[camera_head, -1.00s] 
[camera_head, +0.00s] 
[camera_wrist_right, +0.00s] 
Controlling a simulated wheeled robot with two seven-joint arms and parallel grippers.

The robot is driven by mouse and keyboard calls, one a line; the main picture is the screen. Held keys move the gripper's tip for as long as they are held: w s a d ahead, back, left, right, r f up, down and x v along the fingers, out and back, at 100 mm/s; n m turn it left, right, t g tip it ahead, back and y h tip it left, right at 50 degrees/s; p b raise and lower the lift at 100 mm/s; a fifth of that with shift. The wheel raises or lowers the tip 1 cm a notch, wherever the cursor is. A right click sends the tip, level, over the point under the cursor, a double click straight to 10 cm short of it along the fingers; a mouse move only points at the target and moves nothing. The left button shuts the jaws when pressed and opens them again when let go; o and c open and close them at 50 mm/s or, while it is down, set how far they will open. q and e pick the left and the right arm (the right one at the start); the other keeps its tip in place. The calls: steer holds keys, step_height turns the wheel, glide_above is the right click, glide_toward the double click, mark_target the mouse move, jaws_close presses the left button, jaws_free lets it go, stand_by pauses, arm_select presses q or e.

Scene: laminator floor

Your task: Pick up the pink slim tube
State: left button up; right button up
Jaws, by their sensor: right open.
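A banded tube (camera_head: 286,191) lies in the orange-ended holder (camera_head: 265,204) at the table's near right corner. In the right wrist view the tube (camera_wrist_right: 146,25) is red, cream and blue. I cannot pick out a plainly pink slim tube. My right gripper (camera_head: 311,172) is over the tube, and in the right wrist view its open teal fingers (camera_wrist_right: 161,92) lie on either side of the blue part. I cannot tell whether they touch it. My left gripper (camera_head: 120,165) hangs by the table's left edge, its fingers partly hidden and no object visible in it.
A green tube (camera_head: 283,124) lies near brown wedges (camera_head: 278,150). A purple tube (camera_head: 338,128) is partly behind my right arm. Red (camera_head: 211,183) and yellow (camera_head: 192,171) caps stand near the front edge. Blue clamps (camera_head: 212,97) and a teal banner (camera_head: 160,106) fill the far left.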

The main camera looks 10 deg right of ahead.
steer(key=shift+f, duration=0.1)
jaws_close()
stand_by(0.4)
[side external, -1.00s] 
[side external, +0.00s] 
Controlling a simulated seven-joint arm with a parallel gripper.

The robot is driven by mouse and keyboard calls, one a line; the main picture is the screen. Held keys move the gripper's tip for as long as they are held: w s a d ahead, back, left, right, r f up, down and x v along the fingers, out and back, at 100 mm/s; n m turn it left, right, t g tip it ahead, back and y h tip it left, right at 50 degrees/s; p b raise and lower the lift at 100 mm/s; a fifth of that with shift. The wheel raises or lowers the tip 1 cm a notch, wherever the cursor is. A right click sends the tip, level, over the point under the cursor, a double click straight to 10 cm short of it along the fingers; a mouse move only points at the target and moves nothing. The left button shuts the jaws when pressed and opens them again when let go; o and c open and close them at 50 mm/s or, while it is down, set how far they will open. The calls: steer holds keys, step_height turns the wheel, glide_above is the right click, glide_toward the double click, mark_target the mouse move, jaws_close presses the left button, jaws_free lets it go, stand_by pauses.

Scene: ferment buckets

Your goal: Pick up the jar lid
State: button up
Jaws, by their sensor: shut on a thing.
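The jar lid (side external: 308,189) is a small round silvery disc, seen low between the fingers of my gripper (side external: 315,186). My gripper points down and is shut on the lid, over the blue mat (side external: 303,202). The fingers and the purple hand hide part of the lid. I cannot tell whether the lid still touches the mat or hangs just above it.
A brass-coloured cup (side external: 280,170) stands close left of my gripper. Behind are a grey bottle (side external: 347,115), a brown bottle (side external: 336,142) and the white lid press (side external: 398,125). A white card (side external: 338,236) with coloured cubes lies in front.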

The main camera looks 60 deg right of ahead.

WHAT THIS TASK INVOLVES: Repeat the entries exactly, all of them.

TASK OUTPUT:
[camera_head, -1.00s] 
[camera_head, +0.00s] 
[camera_wrist_right, +0.00s] 
Controlling a simulated wheeled robot with two seven-joint arms and parallel grippers.

The robot is driven by mouse and keyboard calls, one a line; the main picture is the screen. Held keys move the gripper's tip for as long as they are held: w s a d ahead, back, left, right, r f up, down and x v along the fingers, out and back, at 100 mm/s; n m turn it left, right, t g tip it ahead, back and y h tip it left, right at 50 degrees/s; p b raise and lower the lift at 100 mm/s; a fifth of that with shift. The wheel raises or lowers the tip 1 cm a notch, wherever the cursor is. A right click sends the tip, level, over the point under the cursor, a double click straight to 10 cm short of it along the fingers; a mouse move only points at the target and moves nothing. The left button shuts the jaws when pressed and opens them again when let go; o and c open and close them at 50 mm/s or, while it is down, set how far they will open. q and e pick the left and the right arm (the right one at the start); the other keeps its tip in place. The calls: steer holds keys, step_height turns the wheel, glide_above is the right click, glide_toward the double click, mark_target the mouse move, jaws_close presses the left button, jaws_free lets it go, stand_by pauses, arm_select presses q or e.

Scene: laminator floor

Your task: Pick up the pink slim tube
State: left button up; right button up
Jaws, by their sensor: right open.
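A banded tube (camera_head: 286,191) lies in the orange-ended holder (camera_head: 265,204) at the table's near right corner. In the right wrist view the tube (camera_wrist_right: 146,25) is red, cream and blue. I cannot pick out a plainly pink slim tube. My right gripper (camera_head: 311,172) is over the tube, and in the right wrist view its open teal fingers (camera_wrist_right: 161,92) lie on either side of the blue part. I cannot tell whether they touch it. My left gripper (camera_head: 120,165) hangs by the table's left edge, its fingers partly hidden and no object visible in it.
A green tube (camera_head: 283,124) lies near brown wedges (camera_head: 278,150). A purple tube (camera_head: 338,128) is partly behind my right arm. Red (camera_head: 211,183) and yellow (camera_head: 192,171) caps stand near the front edge. Blue clamps (camera_head: 212,97) and a teal banner (camera_head: 160,106) fill the far left.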

The main camera looks 10 deg right of ahead.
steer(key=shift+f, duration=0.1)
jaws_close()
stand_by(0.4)
[side external, -1.00s] 
[side external, +0.00s] 
Controlling a simulated seven-joint arm with a parallel gripper.

The robot is driven by mouse and keyboard calls, one a line; the main picture is the screen. Held keys move the gripper's tip for as long as they are held: w s a d ahead, back, left, right, r f up, down and x v along the fingers, out and back, at 100 mm/s; n m turn it left, right, t g tip it ahead, back and y h tip it left, right at 50 degrees/s; p b raise and lower the lift at 100 mm/s; a fifth of that with shift. The wheel raises or lowers the tip 1 cm a notch, wherever the cursor is. A right click sends the tip, level, over the point under the cursor, a double click straight to 10 cm short of it along the fingers; a mouse move only points at the target and moves nothing. The left button shuts the jaws when pressed and opens them again when let go; o and c open and close them at 50 mm/s or, while it is down, set how far they will open. The calls: steer holds keys, step_height turns the wheel, glide_above is the right click, glide_toward the double click, mark_target the mouse move, jaws_close presses the left button, jaws_free lets it go, stand_by pauses.

Scene: ferment buckets

Your goal: Pick up the jar lid
State: button up
Jaws, by their sensor: shut on a thing.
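The jar lid (side external: 308,189) is a small round silvery disc, seen low between the fingers of my gripper (side external: 315,186). My gripper points down and is shut on the lid, over the blue mat (side external: 303,202). The fingers and the purple hand hide part of the lid. I cannot tell whether the lid still touches the mat or hangs just above it.
A brass-coloured cup (side external: 280,170) stands close left of my gripper. Behind are a grey bottle (side external: 347,115), a brown bottle (side external: 336,142) and the white lid press (side external: 398,125). A white card (side external: 338,236) with coloured cubes lies in front.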

The main camera looks 60 deg right of ahead.

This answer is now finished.